### [GIVEN REQUEST]
What is needed is the run of lines from the one with "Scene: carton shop" through the close of the data, set down exactly.

☆ ☆ ☆ ☆

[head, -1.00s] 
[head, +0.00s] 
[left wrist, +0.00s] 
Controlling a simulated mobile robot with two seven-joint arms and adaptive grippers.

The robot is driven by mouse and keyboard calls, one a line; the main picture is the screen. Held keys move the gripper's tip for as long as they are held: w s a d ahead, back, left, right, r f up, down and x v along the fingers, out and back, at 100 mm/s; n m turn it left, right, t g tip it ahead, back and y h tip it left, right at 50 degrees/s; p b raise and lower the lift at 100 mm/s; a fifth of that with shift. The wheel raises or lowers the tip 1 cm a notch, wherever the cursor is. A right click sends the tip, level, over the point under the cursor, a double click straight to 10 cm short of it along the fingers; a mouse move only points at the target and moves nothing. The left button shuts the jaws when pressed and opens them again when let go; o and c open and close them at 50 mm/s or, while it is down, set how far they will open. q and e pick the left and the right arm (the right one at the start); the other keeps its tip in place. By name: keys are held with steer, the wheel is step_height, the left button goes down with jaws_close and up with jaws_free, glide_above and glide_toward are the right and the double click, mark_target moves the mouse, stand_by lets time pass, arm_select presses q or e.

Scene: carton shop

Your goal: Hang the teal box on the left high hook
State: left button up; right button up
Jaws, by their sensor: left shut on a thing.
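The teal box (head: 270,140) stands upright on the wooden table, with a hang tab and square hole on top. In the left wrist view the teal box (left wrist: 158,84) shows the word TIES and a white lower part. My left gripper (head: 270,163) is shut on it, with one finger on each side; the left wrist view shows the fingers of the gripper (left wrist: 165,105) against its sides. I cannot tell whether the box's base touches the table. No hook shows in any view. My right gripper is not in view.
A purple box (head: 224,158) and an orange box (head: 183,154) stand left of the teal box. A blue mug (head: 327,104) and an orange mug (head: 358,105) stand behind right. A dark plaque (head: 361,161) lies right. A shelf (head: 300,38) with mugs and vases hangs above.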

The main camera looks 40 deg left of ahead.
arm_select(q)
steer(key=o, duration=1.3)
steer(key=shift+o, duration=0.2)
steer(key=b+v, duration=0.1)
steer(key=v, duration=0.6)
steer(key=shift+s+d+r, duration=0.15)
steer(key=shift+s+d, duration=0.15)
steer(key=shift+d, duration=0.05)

☆ ☆ ☆ ☆

### [TASK ANSWER]
Scene: carton shop

Your goal: Hang the teal box on the left high hook
State: left button up; right button up
Jaws, by their sensor: left shut on a thing.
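The teal box (head: 270,140) stands upright on the wooden table, with a hang tab and square hole on top. In the left wrist view the teal box (left wrist: 158,84) shows the word TIES and a white lower part. My left gripper (head: 270,163) is shut on it, with one finger on each side; the left wrist view shows the fingers of the gripper (left wrist: 165,105) against its sides. I cannot tell whether the box's base touches the table. No hook shows in any view. My right gripper is not in view.
A purple box (head: 224,158) and an orange box (head: 183,154) stand left of the teal box. A blue mug (head: 327,104) and an orange mug (head: 358,105) stand behind right. A dark plaque (head: 361,161) lies right. A shelf (head: 300,38) with mugs and vases hangs above.

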The main camera looks 40 deg left of ahead.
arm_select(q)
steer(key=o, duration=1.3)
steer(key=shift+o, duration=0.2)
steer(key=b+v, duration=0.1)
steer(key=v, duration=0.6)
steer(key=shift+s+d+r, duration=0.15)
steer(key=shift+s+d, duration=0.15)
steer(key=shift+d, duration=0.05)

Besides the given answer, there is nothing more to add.